Herkes uyuyordu, gece bir yorgan gibi serilmişti, sokağın üzerine. Issız ve sessizdi evler ve sokak.
Evin annesi usulca kalktı parmak uçlarına basarak doğru mutfağa gitti. Perdesini araladı karşı komşunun da ışığı yanıyordu. " oh iyi uyanmış Münire abla da " dedi. Sonra tencere de patlayan mısırlar gibi tek tek yanmaya başladı evlerin ışıkları. Işığı yanan pencere kenarından bakıyor komşular birbirlerine el sallıyordu. Çok şükür uyanmıştı tüm sokak, aydınlanmıştı evler.
Ev halkı daha uyuyordu, sobaya bir parça odun atıp ateşi körükledi, televizyonu açıp sesini kıstı. Bir ay boyunca onlara ekranlardan aynı şeyleri söyleyip duracak olan zat-ı muhterem seslendi.
" Hoş geldin on bir ayın sultanı Ramazan"
Ee artık bu ay biraz da onların ayıydı. Otuz gün boyunca gece gündüz ekranlardan insanlara fetvalar verecek, herkesin bildiği şeyleri sanki yeni bir şeyler anlatıyor gibi anlatacak, fakirlikten dem vuracak, şükretmenin faziletlerini anlatacak, zekattan, fitreden, almadan vermenin sevabından bahsedecek; kendi milyonlarından hiç bahsetmeyecekti.
Ee nede olsa herkes bu ay boyunca onlar sayesinde Ramazan Müslümanı oluyordu.
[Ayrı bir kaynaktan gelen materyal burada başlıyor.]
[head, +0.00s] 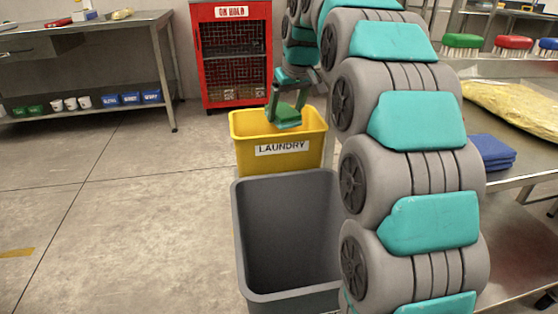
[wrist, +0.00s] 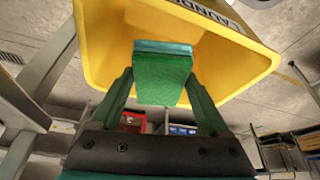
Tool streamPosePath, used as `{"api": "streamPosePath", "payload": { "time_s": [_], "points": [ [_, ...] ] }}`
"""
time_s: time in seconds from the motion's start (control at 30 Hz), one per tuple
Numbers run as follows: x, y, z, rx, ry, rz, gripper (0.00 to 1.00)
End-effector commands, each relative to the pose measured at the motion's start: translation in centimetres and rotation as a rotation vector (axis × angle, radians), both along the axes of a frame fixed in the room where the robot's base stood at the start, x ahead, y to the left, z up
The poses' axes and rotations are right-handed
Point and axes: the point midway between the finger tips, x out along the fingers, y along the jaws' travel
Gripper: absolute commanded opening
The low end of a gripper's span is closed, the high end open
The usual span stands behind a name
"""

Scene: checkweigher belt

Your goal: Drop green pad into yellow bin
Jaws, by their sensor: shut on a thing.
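The green pad (head: 285,114) is held in my gripper (head: 288,100), over the opening of the yellow bin (head: 252,142) labelled LAUNDRY. In the wrist view the green pad (wrist: 162,75) sits between the two fingers of my gripper (wrist: 162,85), with a teal layer along one edge. The yellow bin (wrist: 105,35) fills the view behind the pad. The inside bottom of the bin is hidden in the head view.
A grey bin (head: 288,240) stands in front of the yellow one. A red ON HOLD cabinet (head: 232,50) stands behind. At right, a metal table (head: 525,172) holds blue pads (head: 492,152) and a yellow bag (head: 515,105). The floor at left is open.

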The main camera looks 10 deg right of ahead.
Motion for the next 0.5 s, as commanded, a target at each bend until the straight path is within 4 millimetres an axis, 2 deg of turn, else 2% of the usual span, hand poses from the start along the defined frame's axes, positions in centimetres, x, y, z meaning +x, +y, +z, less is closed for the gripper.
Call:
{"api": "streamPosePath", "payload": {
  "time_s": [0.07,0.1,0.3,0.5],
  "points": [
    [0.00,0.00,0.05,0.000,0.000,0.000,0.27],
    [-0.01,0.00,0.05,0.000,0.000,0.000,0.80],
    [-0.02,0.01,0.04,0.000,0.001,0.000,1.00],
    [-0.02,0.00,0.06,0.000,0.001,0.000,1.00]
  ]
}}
Kanalı değiştirdi güzel bir Türk Sanat Müziği açtı, akşamüstü kavurduğu kıymayı dolaptan çıkardı, kuru yufkasını ısladı tavaya serdi ve sahurun en güzel menüsü olan yufka böreğini ocağın üzerine koydu. Kendine has bir huzuru vardı sahur gecelerinin son zamanlarda pek çok insan yiyip yatıyorum dese de sahur başka bir duygu yüklüyordu insana.
Yavaş yavaş masayı hazırladı, oda da sobanın ateşiyle sıcacık olmuştu. Usulca çocukların odasına gitti saçlarını okşayıp uyandırdı,
"Hadi bakalım uyanın sahur vakti"
Ayşe, cin gibi uyandı sıkı sıkı tembihlemişti annesini, mutlaka uyandır beni diye. Nazlı uyanamamıştı, Ayşe yataktan çıkıp Nazlıyı tekrar dürttü hadi kalk diye ve mutfağa koştu. Gecenin bu saatinde annesi yine şov yapmıştı sıcacık oda, dumanı üstünde mis kokulu börek. Hemen oturdu masaya, babası da gelmişti. Aferin sana deyip yanağını okşadı
"Suyu bol iç oldu mu? En zor kısmı susuzluktur orucun"
Anne çayları koydu. Nazlı ortalıkta yoktu tam yemeye başlamışlardı ki Nazlı mutfak kapısında göründü. Üzerine okul önlüğünü giymiş sofraya gelmişti. Bir eliyle gözlerini ovuşturuyordu. Ayşe gülmeye başladı, baba tebessüm etti, anne de gülerek hayrola kızım okula mı diye sordu. İlk sahurlarını muhabbetle tamamladılar.
Ramazan gelmiş hoş gelmişti. Tüm evlerde sahur ve iftarda bir hazırlık bir telaş Ramazan ayına özel bir ihtimam vardı. Sofralar özenle kurulur, aile büyükleri, akrabalar, dostlar iftar sofralarında buluşurdu. Sadece bu yüzden bile Ramazan bence hoş gelmişti.
Bu ayın kendine has pek çok özelliği vardı. Ben burada bir ikisini sizlerle paylaşmak istedim.
Ramazan deyince oruçtan çok aklına Ramazan pidesi gelen sadece ben miyim acaba? Şöyle göbekli, susam ve çörek otlu. Ramazan'ın kendine has lezzetleri var değil mi? Mesela komposto. Sadece ramazanda konulur sofralara her akşam olmazsa olmaz.
Çok da severim ben.
Sizler de bir düşünün bakalım sadece Ramazan'a özel sofraya konulan neler var?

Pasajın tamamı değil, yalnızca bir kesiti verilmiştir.